Exercise details :: Repeat exactly, and only, the lines from the line containing "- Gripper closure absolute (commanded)" through the last line of the records below, including both.

Dataset content ::
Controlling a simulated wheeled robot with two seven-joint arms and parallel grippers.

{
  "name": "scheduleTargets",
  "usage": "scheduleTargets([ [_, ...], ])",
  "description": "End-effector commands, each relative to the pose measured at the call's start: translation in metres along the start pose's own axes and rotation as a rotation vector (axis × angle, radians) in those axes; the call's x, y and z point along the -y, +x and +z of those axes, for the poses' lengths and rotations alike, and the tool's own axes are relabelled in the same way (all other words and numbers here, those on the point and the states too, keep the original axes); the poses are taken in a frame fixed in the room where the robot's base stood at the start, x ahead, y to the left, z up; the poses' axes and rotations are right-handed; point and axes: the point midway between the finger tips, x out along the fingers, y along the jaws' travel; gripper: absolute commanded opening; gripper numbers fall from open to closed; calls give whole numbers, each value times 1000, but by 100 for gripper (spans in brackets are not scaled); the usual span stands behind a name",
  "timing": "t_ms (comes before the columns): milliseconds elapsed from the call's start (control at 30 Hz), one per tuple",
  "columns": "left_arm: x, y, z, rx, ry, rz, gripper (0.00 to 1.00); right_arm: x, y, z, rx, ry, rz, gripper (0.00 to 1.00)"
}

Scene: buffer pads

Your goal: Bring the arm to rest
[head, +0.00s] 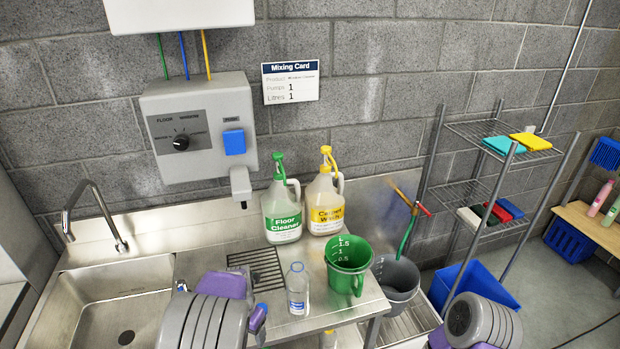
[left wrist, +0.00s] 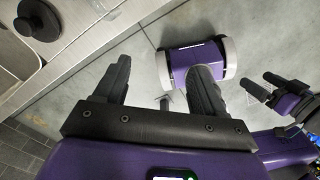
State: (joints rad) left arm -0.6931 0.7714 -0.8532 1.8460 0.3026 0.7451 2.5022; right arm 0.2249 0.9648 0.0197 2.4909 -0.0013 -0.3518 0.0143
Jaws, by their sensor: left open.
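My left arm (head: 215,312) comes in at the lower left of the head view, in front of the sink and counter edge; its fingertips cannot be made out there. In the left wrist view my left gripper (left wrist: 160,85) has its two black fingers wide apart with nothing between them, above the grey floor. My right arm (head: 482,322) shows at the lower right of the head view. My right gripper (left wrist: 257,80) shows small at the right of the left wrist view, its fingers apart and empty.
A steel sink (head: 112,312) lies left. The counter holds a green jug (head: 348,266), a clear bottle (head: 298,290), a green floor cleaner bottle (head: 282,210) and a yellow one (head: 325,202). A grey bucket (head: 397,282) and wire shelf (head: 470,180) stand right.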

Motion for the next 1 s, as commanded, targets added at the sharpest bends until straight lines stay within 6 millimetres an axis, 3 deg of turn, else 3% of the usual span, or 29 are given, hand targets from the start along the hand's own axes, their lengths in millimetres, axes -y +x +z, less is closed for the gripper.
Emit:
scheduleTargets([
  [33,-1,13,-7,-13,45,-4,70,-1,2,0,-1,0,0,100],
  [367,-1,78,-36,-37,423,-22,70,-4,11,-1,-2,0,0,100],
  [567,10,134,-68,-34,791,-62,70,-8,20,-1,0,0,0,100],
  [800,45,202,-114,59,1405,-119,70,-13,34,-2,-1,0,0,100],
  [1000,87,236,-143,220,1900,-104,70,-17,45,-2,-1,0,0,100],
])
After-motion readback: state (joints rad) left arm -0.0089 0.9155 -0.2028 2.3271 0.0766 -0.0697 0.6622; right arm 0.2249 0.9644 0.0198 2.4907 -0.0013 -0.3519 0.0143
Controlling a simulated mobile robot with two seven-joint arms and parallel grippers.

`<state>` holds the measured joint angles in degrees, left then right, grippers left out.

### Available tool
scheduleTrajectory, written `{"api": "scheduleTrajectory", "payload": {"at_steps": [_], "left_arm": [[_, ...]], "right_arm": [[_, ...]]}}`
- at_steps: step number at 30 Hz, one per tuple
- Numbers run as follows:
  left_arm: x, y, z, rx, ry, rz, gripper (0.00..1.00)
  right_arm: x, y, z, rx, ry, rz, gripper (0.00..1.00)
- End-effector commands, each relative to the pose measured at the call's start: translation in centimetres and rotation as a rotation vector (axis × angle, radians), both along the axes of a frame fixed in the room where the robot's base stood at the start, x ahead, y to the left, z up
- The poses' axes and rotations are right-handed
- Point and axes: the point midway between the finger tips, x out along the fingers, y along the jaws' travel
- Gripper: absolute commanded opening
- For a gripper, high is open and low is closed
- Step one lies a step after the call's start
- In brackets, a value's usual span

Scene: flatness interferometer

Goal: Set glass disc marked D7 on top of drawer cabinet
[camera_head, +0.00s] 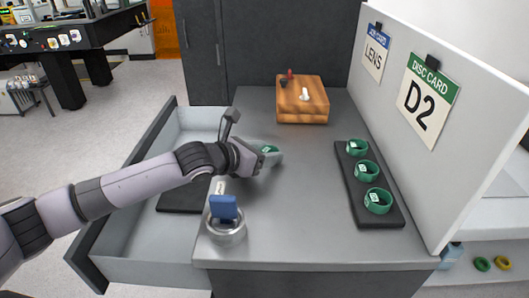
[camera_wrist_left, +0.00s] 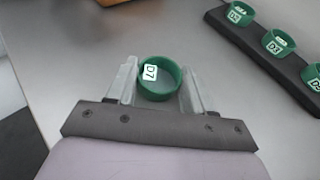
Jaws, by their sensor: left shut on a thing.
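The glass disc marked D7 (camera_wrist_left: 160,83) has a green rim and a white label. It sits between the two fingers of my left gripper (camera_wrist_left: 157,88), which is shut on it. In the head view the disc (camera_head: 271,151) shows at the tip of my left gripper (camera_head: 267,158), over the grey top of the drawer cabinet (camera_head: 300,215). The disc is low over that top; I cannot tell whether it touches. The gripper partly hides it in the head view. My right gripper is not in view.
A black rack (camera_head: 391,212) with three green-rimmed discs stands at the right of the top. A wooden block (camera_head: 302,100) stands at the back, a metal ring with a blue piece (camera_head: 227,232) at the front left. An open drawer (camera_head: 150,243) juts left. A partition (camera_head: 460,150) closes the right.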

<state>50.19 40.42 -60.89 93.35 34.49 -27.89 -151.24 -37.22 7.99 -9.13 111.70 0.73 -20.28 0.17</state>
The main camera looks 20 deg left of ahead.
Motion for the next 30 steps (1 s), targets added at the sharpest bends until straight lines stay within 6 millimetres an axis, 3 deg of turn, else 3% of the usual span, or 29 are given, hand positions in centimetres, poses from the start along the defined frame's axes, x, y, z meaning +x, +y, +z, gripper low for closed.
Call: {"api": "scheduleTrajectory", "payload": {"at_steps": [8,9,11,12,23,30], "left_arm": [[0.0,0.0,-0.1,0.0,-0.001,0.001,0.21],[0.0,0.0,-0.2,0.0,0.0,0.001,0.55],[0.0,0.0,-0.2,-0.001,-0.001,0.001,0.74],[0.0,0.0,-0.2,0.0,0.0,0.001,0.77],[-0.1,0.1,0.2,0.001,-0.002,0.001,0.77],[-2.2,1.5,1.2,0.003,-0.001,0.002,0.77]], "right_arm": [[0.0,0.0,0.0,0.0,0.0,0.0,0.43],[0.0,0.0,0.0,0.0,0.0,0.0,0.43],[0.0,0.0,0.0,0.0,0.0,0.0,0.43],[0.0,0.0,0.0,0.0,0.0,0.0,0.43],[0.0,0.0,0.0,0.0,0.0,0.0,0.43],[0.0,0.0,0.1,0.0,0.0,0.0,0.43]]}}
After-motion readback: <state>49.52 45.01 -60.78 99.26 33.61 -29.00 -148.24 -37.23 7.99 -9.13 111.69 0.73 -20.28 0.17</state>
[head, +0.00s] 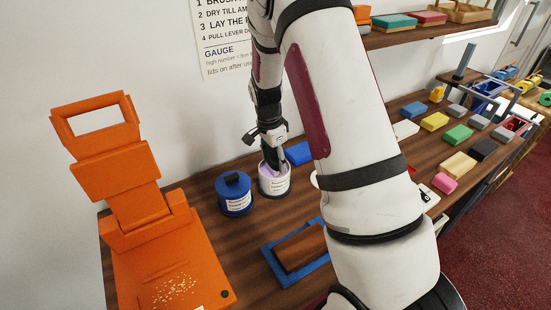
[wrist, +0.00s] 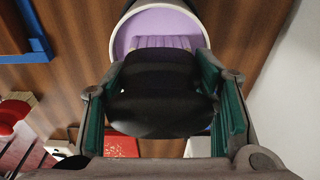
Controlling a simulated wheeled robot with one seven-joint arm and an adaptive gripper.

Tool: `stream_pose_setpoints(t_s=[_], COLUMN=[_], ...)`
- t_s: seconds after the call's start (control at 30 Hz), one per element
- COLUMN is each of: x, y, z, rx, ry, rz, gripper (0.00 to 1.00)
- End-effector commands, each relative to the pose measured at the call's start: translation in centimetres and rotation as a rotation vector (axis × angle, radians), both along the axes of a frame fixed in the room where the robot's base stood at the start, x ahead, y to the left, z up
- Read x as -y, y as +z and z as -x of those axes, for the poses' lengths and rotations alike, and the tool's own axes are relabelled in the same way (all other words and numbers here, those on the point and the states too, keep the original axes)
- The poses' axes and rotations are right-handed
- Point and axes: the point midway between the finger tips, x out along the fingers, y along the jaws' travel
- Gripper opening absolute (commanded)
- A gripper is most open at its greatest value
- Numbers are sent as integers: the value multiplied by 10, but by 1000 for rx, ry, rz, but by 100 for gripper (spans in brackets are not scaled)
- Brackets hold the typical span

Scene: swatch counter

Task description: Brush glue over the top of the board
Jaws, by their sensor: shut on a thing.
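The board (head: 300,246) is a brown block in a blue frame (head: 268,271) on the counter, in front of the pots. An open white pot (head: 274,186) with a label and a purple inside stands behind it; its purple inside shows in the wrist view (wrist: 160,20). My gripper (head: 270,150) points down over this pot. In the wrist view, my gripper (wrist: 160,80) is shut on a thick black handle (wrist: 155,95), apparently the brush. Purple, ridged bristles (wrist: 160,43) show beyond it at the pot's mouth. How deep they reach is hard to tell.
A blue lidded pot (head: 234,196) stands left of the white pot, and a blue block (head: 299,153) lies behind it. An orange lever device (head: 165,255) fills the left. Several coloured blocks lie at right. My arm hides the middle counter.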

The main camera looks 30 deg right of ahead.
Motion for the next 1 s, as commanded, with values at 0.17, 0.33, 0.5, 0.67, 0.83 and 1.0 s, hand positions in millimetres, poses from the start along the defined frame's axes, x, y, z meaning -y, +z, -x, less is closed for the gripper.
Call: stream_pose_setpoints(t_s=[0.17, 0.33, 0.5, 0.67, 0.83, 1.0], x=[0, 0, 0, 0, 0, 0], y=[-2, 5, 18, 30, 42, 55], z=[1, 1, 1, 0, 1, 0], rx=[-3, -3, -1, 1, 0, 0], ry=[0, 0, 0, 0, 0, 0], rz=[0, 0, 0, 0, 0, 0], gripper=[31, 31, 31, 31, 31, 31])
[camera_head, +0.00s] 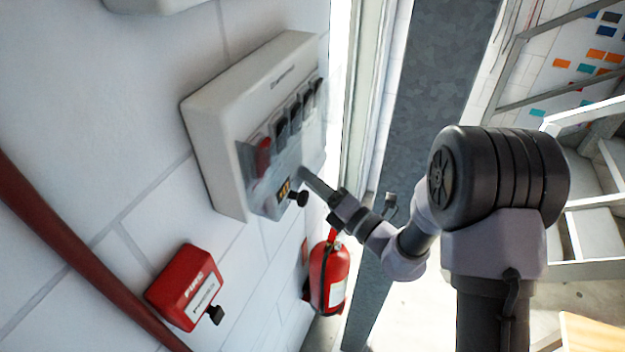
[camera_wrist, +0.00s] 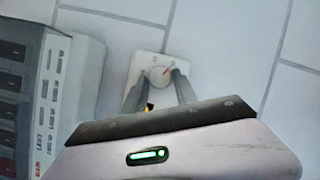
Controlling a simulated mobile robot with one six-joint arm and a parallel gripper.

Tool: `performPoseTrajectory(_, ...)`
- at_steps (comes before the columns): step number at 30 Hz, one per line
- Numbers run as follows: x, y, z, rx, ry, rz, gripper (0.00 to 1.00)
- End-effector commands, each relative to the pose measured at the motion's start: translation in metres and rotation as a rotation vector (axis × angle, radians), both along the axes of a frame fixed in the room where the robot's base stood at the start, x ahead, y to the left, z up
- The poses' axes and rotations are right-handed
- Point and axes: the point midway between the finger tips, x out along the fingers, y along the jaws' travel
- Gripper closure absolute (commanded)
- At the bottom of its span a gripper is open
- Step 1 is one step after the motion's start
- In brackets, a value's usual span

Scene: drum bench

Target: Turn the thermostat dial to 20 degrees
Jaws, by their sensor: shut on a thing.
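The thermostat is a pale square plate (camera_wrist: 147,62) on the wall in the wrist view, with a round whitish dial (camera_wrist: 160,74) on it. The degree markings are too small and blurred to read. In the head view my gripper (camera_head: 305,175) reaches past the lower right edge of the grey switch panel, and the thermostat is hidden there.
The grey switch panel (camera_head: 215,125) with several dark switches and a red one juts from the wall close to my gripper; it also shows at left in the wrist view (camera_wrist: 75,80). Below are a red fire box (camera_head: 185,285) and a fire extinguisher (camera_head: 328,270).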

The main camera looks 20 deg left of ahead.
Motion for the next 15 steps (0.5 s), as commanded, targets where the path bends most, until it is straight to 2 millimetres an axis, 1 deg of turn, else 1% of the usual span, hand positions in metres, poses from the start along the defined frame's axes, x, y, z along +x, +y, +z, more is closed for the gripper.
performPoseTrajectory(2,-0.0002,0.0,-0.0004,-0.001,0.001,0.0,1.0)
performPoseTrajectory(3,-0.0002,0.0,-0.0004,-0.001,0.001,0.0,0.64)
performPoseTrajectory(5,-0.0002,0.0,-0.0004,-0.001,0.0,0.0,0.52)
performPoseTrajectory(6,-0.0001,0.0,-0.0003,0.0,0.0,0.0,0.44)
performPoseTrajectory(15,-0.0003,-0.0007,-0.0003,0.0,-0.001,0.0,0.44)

Solution for this problem ::
- Gripper closure absolute (commanded)
- At the bottom of its span a gripper is open
- Step 1 is one step after the motion's start
- In brackets, a value's usual span

Scene: drum bench

Target: Turn the thermostat dial to 20 degrees
Jaws, by their sensor: shut on a thing.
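The thermostat is a pale square plate (camera_wrist: 147,62) on the wall in the wrist view, with a round whitish dial (camera_wrist: 160,74) on it. The degree markings are too small and blurred to read. In the head view my gripper (camera_head: 305,175) reaches past the lower right edge of the grey switch panel, and the thermostat is hidden there.
The grey switch panel (camera_head: 215,125) with several dark switches and a red one juts from the wall close to my gripper; it also shows at left in the wrist view (camera_wrist: 75,80). Below are a red fire box (camera_head: 185,285) and a fire extinguisher (camera_head: 328,270).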

The main camera looks 20 deg left of ahead.
Motion for the next 15 steps (0.5 s), as commanded, targets where the path bends most, until it is straight to 2 millimetres an axis, 1 deg of turn, else 1% of the usual span, hand positions in metres, poses from the start along the defined frame's axes, x, y, z along +x, +y, +z, more is closed for the gripper.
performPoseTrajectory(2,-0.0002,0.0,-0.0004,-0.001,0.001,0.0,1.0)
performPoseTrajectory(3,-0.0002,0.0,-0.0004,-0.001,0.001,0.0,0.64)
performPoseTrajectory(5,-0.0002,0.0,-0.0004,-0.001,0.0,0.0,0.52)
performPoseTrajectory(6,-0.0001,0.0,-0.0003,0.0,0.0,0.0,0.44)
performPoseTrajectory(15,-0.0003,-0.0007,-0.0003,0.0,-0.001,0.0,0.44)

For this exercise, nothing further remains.